Perestroika ainda incerta
Pedro J.
Bondaczuk
O que está se verificando na União Soviética, nestes dois
anos e meio da gestão do líder Mikhail Gorbachev, pode ser encarado como uma
espécie de revolução sem tiros. É verdade que ainda é muito cedo para se cantar
vitória, diante da ferrenha oposição que a chamada Perestroika vem enfrentando
na cúpula do Partido Comunista e, principalmente, por causa do retrospecto das
aberturas anteriores ensaiadas nesse país, que redundaram em frustrações, tanto
para o seu próprio povo, quanto para a comunidade internacional.
Mas não se pode negar que em
alguns aspectos a política de transparência já deu passos bastante largos,
embora em outros venha sendo decepcionante. Ainda é um tanto prematuro entender
o processo de fermentação em andamento na URSS e prever o que surgirá dele. Não
se pode deixar de dar razão ao presidente norte-americano, Ronald Reagan,
quando afirma que confia em Gorbachev, mas desconfia da União Soviética.
O mesmo pensamento de cautela
parece dominar a primeira-ministra britânica, Margaret Thatcher, que pede a
seus pares europeus muita moderação em relação a seus contatos com Moscou. Não
seria, por exemplo, nenhuma novidade (embora viesse a ser uma ducha de água
fria em nossas esperanças de um mundo mais seguro), se o idealizador da
Perestroika tivesse os seus passos obstados pelos conservadores, no
importantíssimo congresso especial que vai se realizar na próxima semana.
Opositores, certamente, não lhe
faltam.
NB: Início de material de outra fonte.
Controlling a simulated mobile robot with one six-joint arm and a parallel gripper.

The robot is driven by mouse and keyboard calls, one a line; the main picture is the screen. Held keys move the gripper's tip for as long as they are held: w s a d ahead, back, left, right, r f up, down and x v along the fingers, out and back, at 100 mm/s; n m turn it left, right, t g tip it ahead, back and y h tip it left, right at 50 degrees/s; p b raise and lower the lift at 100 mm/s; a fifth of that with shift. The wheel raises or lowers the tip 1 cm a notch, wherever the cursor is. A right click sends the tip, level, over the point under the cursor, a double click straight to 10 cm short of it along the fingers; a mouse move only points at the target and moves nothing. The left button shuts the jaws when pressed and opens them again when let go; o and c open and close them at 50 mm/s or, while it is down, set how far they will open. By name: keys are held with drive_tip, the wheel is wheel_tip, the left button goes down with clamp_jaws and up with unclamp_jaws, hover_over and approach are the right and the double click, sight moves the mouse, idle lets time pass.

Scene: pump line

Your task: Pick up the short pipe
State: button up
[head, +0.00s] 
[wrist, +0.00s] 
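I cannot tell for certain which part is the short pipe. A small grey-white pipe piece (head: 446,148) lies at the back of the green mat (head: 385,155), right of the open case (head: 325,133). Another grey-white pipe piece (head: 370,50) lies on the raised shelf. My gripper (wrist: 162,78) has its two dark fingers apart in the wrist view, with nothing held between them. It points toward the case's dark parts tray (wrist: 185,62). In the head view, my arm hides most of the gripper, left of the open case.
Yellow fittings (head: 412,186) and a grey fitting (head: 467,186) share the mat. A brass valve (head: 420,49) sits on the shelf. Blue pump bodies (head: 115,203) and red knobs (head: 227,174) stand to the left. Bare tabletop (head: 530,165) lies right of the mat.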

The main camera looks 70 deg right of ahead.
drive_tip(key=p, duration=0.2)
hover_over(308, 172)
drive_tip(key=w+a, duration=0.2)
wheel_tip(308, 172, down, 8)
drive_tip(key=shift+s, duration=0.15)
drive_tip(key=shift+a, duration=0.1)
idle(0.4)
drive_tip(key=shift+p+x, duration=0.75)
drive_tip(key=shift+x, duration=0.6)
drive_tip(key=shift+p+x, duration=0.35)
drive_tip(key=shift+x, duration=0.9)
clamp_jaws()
E embora o próprio dirigente busque desmentir que tenha uma diferença
de opiniões mais séria com o número dois do Cremlin, Yegor Ligachev, esta salta
aos olhos, mesmo do observador à distância.
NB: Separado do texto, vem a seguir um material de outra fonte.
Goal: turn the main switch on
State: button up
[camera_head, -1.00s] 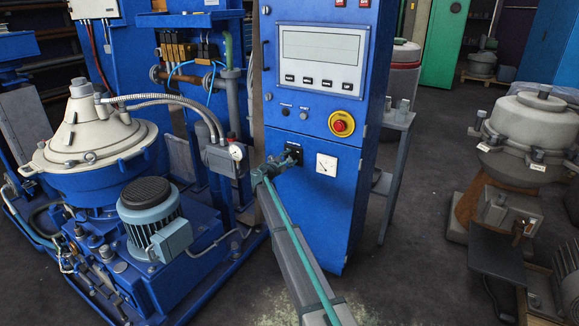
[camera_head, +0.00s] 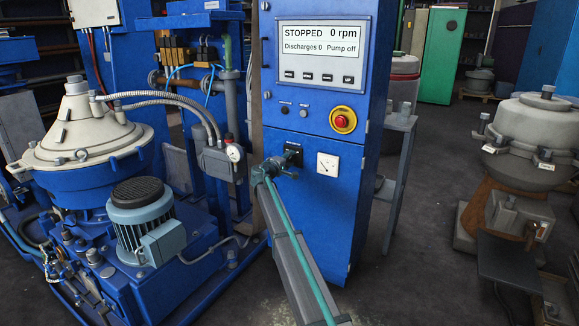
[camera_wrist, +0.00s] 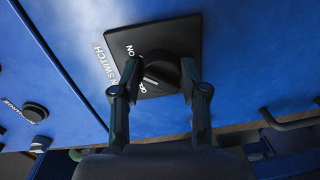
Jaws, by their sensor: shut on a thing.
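The main switch (camera_head: 294,150) is a black rotary knob on a square black plate, low on the front of the blue control cabinet (camera_head: 322,205). In the wrist view the knob (camera_wrist: 161,73) sits between the two fingers of my gripper (camera_wrist: 160,70), with ON and part of another label on its plate. My gripper (camera_head: 279,166) is shut on the knob. The fingers hide part of the knob's sides. The display (camera_head: 318,52) above is lit and reads STOPPED, 0 rpm, Discharges 0, Pump off.
A separator (camera_head: 82,150) with a motor (camera_head: 141,213) stands left.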

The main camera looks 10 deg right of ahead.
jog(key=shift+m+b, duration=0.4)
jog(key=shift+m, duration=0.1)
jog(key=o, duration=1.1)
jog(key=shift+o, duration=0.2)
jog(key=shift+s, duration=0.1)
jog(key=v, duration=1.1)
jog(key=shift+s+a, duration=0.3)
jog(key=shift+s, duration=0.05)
Ademais, pesquisas de opinião
demonstram que a própria e sofrida população soviética ainda não confia nessas
propaladas mudanças, embora nutra uma secreta esperança de que desta vez elas
possam dar certo. Por enquanto, tudo tem sido uma festa, em especial para
grupos que foram muito oprimidos, principalmente sob a gestão de Leonid
Brezhnev.
Mazelas da sociedade marxista
local, ciosamente (ou criminosamente?) escondidas até aqui, têm vindo a público
diariamente. Coisas como a delinqüência juvenil, o abandono de menores, a
prostituição, as desavenças étnicas, os descalabros na Justiça, os abusos de
poder dos burocratas do partido, atos de corrupção e de incompetência e até uma
insólita revisão da história, em busca da verdade, têm pontilhado os
noticiários locais de jornais, revistas, rádio e televisão e, principalmente,
do Ocidente.
Oxalá Gorbachev seja, realmente,
quem parece que é e que o seu projeto reformista saia vitorioso. Afinal, é
confortador para a humanidade ganhar um antigo e magnífico adversário (por
sinal, a outra superpotência mundial) como aliado na luta contra a miséria e a
violência.
(Artigo publicado na página 11, Internacional, do Correio Popular, em 23
de junho de 1988).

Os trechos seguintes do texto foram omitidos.